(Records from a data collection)
-*-*-

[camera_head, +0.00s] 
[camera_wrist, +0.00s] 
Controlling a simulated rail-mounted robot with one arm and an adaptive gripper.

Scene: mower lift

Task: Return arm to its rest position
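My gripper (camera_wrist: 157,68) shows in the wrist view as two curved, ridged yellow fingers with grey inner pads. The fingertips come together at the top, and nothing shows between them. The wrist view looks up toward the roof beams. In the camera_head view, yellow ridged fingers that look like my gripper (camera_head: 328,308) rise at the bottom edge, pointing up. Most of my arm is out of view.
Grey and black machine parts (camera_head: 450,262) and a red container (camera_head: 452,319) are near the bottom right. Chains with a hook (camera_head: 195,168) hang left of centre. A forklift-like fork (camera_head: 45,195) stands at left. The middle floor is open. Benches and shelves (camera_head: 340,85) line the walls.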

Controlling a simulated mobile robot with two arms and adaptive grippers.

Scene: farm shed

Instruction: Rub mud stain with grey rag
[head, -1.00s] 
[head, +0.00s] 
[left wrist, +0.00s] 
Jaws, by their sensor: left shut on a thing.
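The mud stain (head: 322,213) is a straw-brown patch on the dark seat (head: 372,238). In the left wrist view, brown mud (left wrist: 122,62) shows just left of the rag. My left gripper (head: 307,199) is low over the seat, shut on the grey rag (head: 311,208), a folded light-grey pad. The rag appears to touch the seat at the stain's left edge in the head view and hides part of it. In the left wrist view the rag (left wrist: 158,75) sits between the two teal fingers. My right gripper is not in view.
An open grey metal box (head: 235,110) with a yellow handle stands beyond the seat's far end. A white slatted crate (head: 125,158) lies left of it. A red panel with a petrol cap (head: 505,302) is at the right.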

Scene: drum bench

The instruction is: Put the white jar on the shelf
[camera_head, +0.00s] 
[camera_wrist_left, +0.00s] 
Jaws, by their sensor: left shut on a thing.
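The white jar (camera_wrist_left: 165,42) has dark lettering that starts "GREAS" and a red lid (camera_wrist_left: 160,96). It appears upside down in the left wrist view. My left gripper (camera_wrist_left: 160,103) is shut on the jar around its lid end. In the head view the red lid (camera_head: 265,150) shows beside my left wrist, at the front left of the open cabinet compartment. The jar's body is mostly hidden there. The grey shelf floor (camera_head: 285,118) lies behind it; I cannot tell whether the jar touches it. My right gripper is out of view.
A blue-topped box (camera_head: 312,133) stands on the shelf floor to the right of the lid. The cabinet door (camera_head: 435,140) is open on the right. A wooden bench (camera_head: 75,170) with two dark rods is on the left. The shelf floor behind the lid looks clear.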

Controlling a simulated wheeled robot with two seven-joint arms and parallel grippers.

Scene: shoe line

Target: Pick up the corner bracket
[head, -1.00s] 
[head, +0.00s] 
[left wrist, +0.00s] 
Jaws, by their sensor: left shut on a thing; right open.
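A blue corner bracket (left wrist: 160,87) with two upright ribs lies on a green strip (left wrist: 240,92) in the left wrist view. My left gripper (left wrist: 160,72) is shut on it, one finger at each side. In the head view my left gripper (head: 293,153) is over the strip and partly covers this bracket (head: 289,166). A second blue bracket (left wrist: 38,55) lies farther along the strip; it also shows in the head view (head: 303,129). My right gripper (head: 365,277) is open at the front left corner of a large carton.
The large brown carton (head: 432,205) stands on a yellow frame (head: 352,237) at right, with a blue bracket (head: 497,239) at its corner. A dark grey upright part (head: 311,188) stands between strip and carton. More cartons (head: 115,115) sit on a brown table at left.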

-*-*-

### What is needed
Quote the data in full, keeping each word unchanged.

### Completed exercise
[camera_head, +0.00s] 
[camera_wrist, +0.00s] 
Controlling a simulated rail-mounted robot with one arm and an adaptive gripper.

Scene: mower lift

Task: Return arm to its rest position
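My gripper (camera_wrist: 157,68) shows in the wrist view as two curved, ridged yellow fingers with grey inner pads. The fingertips come together at the top, and nothing shows between them. The wrist view looks up toward the roof beams. In the camera_head view, yellow ridged fingers that look like my gripper (camera_head: 328,308) rise at the bottom edge, pointing up. Most of my arm is out of view.
Grey and black machine parts (camera_head: 450,262) and a red container (camera_head: 452,319) are near the bottom right. Chains with a hook (camera_head: 195,168) hang left of centre. A forklift-like fork (camera_head: 45,195) stands at left. The middle floor is open. Benches and shelves (camera_head: 340,85) line the walls.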

Controlling a simulated mobile robot with two arms and adaptive grippers.

Scene: farm shed

Instruction: Rub mud stain with grey rag
[head, -1.00s] 
[head, +0.00s] 
[left wrist, +0.00s] 
Jaws, by their sensor: left shut on a thing.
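The mud stain (head: 322,213) is a straw-brown patch on the dark seat (head: 372,238). In the left wrist view, brown mud (left wrist: 122,62) shows just left of the rag. My left gripper (head: 307,199) is low over the seat, shut on the grey rag (head: 311,208), a folded light-grey pad. The rag appears to touch the seat at the stain's left edge in the head view and hides part of it. In the left wrist view the rag (left wrist: 158,75) sits between the two teal fingers. My right gripper is not in view.
An open grey metal box (head: 235,110) with a yellow handle stands beyond the seat's far end. A white slatted crate (head: 125,158) lies left of it. A red panel with a petrol cap (head: 505,302) is at the right.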

Scene: drum bench

The instruction is: Put the white jar on the shelf
[camera_head, +0.00s] 
[camera_wrist_left, +0.00s] 
Jaws, by their sensor: left shut on a thing.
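The white jar (camera_wrist_left: 165,42) has dark lettering that starts "GREAS" and a red lid (camera_wrist_left: 160,96). It appears upside down in the left wrist view. My left gripper (camera_wrist_left: 160,103) is shut on the jar around its lid end. In the head view the red lid (camera_head: 265,150) shows beside my left wrist, at the front left of the open cabinet compartment. The jar's body is mostly hidden there. The grey shelf floor (camera_head: 285,118) lies behind it; I cannot tell whether the jar touches it. My right gripper is out of view.
A blue-topped box (camera_head: 312,133) stands on the shelf floor to the right of the lid. The cabinet door (camera_head: 435,140) is open on the right. A wooden bench (camera_head: 75,170) with two dark rods is on the left. The shelf floor behind the lid looks clear.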

Controlling a simulated wheeled robot with two seven-joint arms and parallel grippers.

Scene: shoe line

Target: Pick up the corner bracket
[head, -1.00s] 
[head, +0.00s] 
[left wrist, +0.00s] 
Jaws, by their sensor: left shut on a thing; right open.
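A blue corner bracket (left wrist: 160,87) with two upright ribs lies on a green strip (left wrist: 240,92) in the left wrist view. My left gripper (left wrist: 160,72) is shut on it, one finger at each side. In the head view my left gripper (head: 293,153) is over the strip and partly covers this bracket (head: 289,166). A second blue bracket (left wrist: 38,55) lies farther along the strip; it also shows in the head view (head: 303,129). My right gripper (head: 365,277) is open at the front left corner of a large carton.
The large brown carton (head: 432,205) stands on a yellow frame (head: 352,237) at right, with a blue bracket (head: 497,239) at its corner. A dark grey upright part (head: 311,188) stands between strip and carton. More cartons (head: 115,115) sit on a brown table at left.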

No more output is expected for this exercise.